**What this task involves**
Quote exactly the lines between the line containing "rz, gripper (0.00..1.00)" and the line containing "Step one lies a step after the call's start", counting those two lines as part of the range. Leave the rest out.

**Information supplied**
━━━━━━━━
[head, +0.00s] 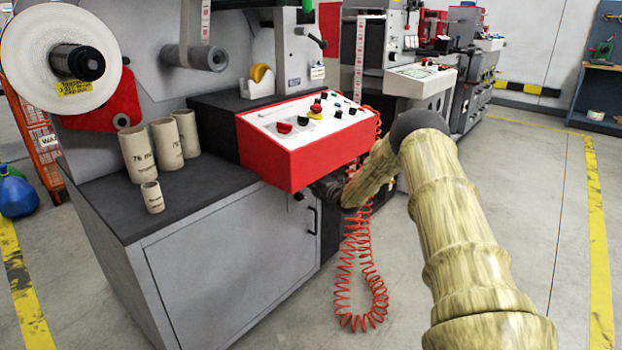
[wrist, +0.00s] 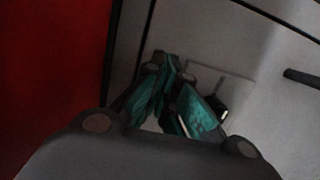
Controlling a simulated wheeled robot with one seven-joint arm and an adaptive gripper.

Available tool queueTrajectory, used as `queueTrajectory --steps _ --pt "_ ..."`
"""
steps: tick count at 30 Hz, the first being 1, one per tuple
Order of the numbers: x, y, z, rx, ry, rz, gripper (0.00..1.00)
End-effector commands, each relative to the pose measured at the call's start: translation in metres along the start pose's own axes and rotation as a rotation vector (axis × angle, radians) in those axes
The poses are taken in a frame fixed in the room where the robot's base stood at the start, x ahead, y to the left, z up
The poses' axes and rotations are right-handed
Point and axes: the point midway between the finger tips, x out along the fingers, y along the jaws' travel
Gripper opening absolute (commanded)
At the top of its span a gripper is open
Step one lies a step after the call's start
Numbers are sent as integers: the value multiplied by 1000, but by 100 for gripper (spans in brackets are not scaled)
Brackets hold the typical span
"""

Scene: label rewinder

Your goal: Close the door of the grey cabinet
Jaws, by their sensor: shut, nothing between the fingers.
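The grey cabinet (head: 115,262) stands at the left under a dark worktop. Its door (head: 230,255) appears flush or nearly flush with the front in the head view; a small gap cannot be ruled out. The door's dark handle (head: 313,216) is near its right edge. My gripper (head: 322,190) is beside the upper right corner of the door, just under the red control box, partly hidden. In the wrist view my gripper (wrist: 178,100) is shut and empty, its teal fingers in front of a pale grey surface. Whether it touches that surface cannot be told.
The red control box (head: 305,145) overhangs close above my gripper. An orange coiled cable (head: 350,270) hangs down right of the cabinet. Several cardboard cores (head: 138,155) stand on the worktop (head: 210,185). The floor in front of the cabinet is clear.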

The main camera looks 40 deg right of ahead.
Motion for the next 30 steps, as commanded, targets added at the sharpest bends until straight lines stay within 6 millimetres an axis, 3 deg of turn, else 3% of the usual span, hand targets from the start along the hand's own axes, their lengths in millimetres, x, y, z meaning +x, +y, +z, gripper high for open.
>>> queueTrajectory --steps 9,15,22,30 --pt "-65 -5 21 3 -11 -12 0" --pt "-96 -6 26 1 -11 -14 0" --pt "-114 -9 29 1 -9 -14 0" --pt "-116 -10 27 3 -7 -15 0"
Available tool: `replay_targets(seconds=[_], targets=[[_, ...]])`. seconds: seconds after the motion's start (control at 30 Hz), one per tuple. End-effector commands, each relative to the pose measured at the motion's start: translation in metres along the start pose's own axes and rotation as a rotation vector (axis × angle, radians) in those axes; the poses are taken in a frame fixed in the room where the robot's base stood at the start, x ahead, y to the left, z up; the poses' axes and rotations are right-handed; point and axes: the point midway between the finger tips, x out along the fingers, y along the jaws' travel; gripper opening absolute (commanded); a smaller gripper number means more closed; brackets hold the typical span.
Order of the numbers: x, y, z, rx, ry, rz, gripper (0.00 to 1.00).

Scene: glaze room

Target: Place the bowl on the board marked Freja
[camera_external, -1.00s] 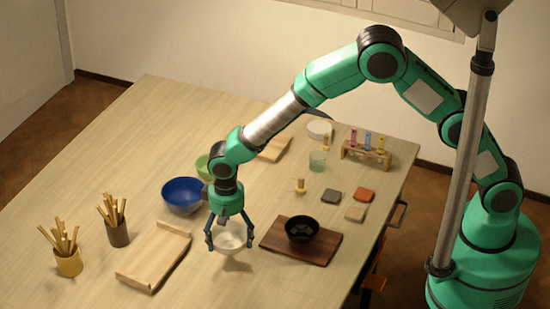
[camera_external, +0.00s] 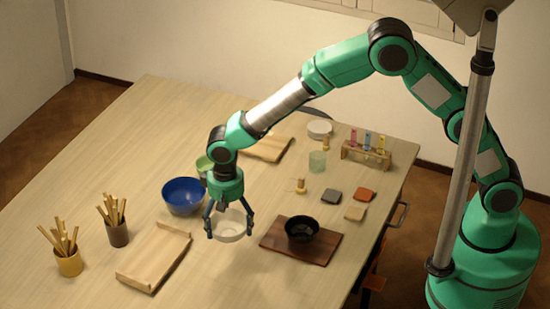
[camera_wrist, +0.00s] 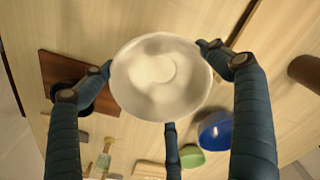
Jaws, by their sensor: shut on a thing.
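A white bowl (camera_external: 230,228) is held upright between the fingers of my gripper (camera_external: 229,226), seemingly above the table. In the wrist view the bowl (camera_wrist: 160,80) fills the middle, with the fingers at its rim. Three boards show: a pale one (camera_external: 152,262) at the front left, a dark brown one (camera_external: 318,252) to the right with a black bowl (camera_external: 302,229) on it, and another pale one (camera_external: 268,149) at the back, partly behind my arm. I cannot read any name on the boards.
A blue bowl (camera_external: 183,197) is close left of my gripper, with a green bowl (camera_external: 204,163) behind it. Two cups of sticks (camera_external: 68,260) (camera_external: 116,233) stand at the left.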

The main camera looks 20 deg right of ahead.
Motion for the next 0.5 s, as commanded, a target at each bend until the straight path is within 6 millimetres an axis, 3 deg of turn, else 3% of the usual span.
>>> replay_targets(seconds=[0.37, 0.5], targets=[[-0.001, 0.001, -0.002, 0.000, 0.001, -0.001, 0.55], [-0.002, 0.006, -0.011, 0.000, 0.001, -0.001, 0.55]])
━━━━━━━━
**Correct response**
Order of the numbers: x, y, z, rx, ry, rz, gripper (0.00..1.00)
End-effector commands, each relative to the pose measured at the call's start: translation in metres along the start pose's own axes and rotation as a rotation vector (axis × angle, radians) in those axes
The poses are taken in a frame fixed in the room where the robot's base stood at the start, x ahead, y to the left, z up
The poses' axes and rotations are right-handed
Point and axes: the point midway between the finger tips, x out along the fingers, y along the jaws' travel
Gripper opening absolute (commanded)
At the top of its span a gripper is open
Step one lies a step after the call's start

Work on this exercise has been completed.